*Goal of the exercise*: The data below needs to be returned exactly, line for line.

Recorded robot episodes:
────────────────

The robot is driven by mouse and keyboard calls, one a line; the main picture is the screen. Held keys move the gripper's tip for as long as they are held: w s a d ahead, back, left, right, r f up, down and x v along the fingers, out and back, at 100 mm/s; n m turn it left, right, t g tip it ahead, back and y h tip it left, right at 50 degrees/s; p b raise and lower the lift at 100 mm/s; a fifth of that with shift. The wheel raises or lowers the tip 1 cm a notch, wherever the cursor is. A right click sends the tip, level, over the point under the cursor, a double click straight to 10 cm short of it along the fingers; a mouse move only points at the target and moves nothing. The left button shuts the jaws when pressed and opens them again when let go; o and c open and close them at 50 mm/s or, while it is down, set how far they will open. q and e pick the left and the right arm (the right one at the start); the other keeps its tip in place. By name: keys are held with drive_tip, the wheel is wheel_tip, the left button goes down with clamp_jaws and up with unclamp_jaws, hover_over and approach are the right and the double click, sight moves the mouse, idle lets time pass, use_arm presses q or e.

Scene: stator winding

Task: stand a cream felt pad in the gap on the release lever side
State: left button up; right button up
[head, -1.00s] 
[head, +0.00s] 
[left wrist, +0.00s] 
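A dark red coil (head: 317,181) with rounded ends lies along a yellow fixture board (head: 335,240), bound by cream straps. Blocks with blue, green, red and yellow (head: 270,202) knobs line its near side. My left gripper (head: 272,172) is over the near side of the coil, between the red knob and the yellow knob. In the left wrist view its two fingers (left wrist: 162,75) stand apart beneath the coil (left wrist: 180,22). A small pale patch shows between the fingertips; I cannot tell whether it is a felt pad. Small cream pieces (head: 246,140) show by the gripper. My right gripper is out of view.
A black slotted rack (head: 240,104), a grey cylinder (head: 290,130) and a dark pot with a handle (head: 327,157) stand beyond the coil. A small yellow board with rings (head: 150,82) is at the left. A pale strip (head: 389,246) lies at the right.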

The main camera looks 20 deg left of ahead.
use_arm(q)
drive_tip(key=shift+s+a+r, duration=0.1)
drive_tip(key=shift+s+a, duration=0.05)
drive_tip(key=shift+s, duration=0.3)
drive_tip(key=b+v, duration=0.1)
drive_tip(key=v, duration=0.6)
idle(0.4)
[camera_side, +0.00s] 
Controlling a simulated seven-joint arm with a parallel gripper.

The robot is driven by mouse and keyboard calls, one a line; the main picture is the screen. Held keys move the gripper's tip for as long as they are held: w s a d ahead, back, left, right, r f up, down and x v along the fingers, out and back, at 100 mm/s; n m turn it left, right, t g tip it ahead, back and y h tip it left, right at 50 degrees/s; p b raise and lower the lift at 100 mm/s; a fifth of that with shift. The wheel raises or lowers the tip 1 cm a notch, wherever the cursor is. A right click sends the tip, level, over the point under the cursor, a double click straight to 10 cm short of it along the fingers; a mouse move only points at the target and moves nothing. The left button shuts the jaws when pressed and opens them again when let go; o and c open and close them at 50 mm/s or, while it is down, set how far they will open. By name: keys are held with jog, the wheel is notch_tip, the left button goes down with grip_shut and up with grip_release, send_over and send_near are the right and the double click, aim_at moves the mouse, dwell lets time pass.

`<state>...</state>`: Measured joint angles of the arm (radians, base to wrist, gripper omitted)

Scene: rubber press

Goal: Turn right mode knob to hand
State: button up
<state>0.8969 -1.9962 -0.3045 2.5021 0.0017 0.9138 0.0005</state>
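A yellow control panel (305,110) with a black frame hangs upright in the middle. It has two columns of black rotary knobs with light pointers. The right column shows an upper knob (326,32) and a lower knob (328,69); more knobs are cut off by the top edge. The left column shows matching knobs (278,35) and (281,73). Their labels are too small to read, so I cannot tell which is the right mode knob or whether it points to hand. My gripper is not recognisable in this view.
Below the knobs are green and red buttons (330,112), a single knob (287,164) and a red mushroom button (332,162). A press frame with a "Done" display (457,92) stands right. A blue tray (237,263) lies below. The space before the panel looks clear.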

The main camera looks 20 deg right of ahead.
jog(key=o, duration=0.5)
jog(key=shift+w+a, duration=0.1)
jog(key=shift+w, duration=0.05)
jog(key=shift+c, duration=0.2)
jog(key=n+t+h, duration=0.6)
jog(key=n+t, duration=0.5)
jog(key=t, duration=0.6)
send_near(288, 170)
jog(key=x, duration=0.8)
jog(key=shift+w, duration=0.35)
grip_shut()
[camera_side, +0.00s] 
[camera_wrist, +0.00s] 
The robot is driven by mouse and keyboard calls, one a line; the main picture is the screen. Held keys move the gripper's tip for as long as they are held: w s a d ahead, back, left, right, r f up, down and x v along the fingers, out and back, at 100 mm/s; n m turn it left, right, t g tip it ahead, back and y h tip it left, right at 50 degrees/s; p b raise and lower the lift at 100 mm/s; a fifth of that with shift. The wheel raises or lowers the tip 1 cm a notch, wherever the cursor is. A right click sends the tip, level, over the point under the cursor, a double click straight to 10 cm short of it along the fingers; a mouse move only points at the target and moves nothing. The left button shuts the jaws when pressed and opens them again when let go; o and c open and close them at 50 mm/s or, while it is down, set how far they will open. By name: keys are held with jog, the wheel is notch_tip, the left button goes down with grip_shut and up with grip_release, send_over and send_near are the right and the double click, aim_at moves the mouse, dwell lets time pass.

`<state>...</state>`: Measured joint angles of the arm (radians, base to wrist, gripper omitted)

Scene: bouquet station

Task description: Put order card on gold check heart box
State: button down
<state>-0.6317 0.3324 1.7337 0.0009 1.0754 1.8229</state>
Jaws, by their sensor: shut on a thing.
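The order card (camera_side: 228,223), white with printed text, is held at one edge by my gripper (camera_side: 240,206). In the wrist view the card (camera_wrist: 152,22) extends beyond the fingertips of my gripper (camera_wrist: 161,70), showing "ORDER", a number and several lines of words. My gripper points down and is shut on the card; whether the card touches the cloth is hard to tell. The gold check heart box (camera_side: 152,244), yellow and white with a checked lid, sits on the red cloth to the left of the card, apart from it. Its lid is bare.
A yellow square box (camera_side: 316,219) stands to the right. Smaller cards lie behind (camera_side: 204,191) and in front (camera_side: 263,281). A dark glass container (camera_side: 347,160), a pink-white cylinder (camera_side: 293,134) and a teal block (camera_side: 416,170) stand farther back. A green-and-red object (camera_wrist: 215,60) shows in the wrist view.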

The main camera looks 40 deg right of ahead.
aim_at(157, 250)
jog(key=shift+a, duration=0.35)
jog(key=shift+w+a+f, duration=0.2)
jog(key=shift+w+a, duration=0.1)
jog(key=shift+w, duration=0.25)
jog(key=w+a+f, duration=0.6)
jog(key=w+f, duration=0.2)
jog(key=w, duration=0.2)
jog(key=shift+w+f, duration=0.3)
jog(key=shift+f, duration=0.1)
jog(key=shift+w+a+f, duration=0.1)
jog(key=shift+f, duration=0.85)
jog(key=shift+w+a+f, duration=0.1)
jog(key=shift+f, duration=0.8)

────────────────

*Expected output*:
The robot is driven by mouse and keyboard calls, one a line; the main picture is the screen. Held keys move the gripper's tip for as long as they are held: w s a d ahead, back, left, right, r f up, down and x v along the fingers, out and back, at 100 mm/s; n m turn it left, right, t g tip it ahead, back and y h tip it left, right at 50 degrees/s; p b raise and lower the lift at 100 mm/s; a fifth of that with shift. The wheel raises or lowers the tip 1 cm a notch, wherever the cursor is. A right click sends the tip, level, over the point under the cursor, a double click straight to 10 cm short of it along the fingers; a mouse move only points at the target and moves nothing. The left button shuts the jaws when pressed and opens them again when let go; o and c open and close them at 50 mm/s or, while it is down, set how far they will open. q and e pick the left and the right arm (the right one at the start); the other keeps its tip in place. By name: keys are held with drive_tip, the wheel is wheel_tip, the left button goes down with clamp_jaws and up with unclamp_jaws, hover_over and approach are the right and the double click, sight moves the mouse, idle lets time pass, use_arm presses q or e.

Scene: stator winding

Task: stand a cream felt pad in the gap on the release lever side
State: left button up; right button up
[head, -1.00s] 
[head, +0.00s] 
[left wrist, +0.00s] 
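A dark red coil (head: 317,181) with rounded ends lies along a yellow fixture board (head: 335,240), bound by cream straps. Blocks with blue, green, red and yellow (head: 270,202) knobs line its near side. My left gripper (head: 272,172) is over the near side of the coil, between the red knob and the yellow knob. In the left wrist view its two fingers (left wrist: 162,75) stand apart beneath the coil (left wrist: 180,22). A small pale patch shows between the fingertips; I cannot tell whether it is a felt pad. Small cream pieces (head: 246,140) show by the gripper. My right gripper is out of view.
A black slotted rack (head: 240,104), a grey cylinder (head: 290,130) and a dark pot with a handle (head: 327,157) stand beyond the coil. A small yellow board with rings (head: 150,82) is at the left. A pale strip (head: 389,246) lies at the right.

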The main camera looks 20 deg left of ahead.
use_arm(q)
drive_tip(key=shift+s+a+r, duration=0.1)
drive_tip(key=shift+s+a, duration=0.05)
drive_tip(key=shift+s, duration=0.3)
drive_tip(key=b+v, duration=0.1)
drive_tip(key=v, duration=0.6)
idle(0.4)
[camera_side, +0.00s] 
Controlling a simulated seven-joint arm with a parallel gripper.

The robot is driven by mouse and keyboard calls, one a line; the main picture is the screen. Held keys move the gripper's tip for as long as they are held: w s a d ahead, back, left, right, r f up, down and x v along the fingers, out and back, at 100 mm/s; n m turn it left, right, t g tip it ahead, back and y h tip it left, right at 50 degrees/s; p b raise and lower the lift at 100 mm/s; a fifth of that with shift. The wheel raises or lowers the tip 1 cm a notch, wherever the cursor is. A right click sends the tip, level, over the point under the cursor, a double click straight to 10 cm short of it along the fingers; a mouse move only points at the target and moves nothing. The left button shuts the jaws when pressed and opens them again when let go; o and c open and close them at 50 mm/s or, while it is down, set how far they will open. By name: keys are held with jog, the wheel is notch_tip, the left button goes down with grip_shut and up with grip_release, send_over and send_near are the right and the double click, aim_at moves the mouse, dwell lets time pass.

`<state>...</state>`: Measured joint angles of the arm (radians, base to wrist, gripper omitted)

Scene: rubber press

Goal: Turn right mode knob to hand
State: button up
<state>0.8969 -1.9962 -0.3045 2.5021 0.0017 0.9138 0.0005</state>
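A yellow control panel (305,110) with a black frame hangs upright in the middle. It has two columns of black rotary knobs with light pointers. The right column shows an upper knob (326,32) and a lower knob (328,69); more knobs are cut off by the top edge. The left column shows matching knobs (278,35) and (281,73). Their labels are too small to read, so I cannot tell which is the right mode knob or whether it points to hand. My gripper is not recognisable in this view.
Below the knobs are green and red buttons (330,112), a single knob (287,164) and a red mushroom button (332,162). A press frame with a "Done" display (457,92) stands right. A blue tray (237,263) lies below. The space before the panel looks clear.

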The main camera looks 20 deg right of ahead.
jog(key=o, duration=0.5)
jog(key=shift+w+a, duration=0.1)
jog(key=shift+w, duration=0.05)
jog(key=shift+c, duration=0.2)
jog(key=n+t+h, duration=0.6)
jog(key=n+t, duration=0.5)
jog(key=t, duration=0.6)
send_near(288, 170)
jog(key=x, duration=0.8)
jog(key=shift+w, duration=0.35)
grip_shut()
[camera_side, +0.00s] 
[camera_wrist, +0.00s] 
The robot is driven by mouse and keyboard calls, one a line; the main picture is the screen. Held keys move the gripper's tip for as long as they are held: w s a d ahead, back, left, right, r f up, down and x v along the fingers, out and back, at 100 mm/s; n m turn it left, right, t g tip it ahead, back and y h tip it left, right at 50 degrees/s; p b raise and lower the lift at 100 mm/s; a fifth of that with shift. The wheel raises or lowers the tip 1 cm a notch, wherever the cursor is. A right click sends the tip, level, over the point under the cursor, a double click straight to 10 cm short of it along the fingers; a mouse move only points at the target and moves nothing. The left button shuts the jaws when pressed and opens them again when let go; o and c open and close them at 50 mm/s or, while it is down, set how far they will open. By name: keys are held with jog, the wheel is notch_tip, the left button goes down with grip_shut and up with grip_release, send_over and send_near are the right and the double click, aim_at moves the mouse, dwell lets time pass.

`<state>...</state>`: Measured joint angles of the arm (radians, base to wrist, gripper omitted)

Scene: bouquet station

Task description: Put order card on gold check heart box
State: button down
<state>-0.6317 0.3324 1.7337 0.0009 1.0754 1.8229</state>
Jaws, by their sensor: shut on a thing.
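The order card (camera_side: 228,223), white with printed text, is held at one edge by my gripper (camera_side: 240,206). In the wrist view the card (camera_wrist: 152,22) extends beyond the fingertips of my gripper (camera_wrist: 161,70), showing "ORDER", a number and several lines of words. My gripper points down and is shut on the card; whether the card touches the cloth is hard to tell. The gold check heart box (camera_side: 152,244), yellow and white with a checked lid, sits on the red cloth to the left of the card, apart from it. Its lid is bare.
A yellow square box (camera_side: 316,219) stands to the right. Smaller cards lie behind (camera_side: 204,191) and in front (camera_side: 263,281). A dark glass container (camera_side: 347,160), a pink-white cylinder (camera_side: 293,134) and a teal block (camera_side: 416,170) stand farther back. A green-and-red object (camera_wrist: 215,60) shows in the wrist view.

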The main camera looks 40 deg right of ahead.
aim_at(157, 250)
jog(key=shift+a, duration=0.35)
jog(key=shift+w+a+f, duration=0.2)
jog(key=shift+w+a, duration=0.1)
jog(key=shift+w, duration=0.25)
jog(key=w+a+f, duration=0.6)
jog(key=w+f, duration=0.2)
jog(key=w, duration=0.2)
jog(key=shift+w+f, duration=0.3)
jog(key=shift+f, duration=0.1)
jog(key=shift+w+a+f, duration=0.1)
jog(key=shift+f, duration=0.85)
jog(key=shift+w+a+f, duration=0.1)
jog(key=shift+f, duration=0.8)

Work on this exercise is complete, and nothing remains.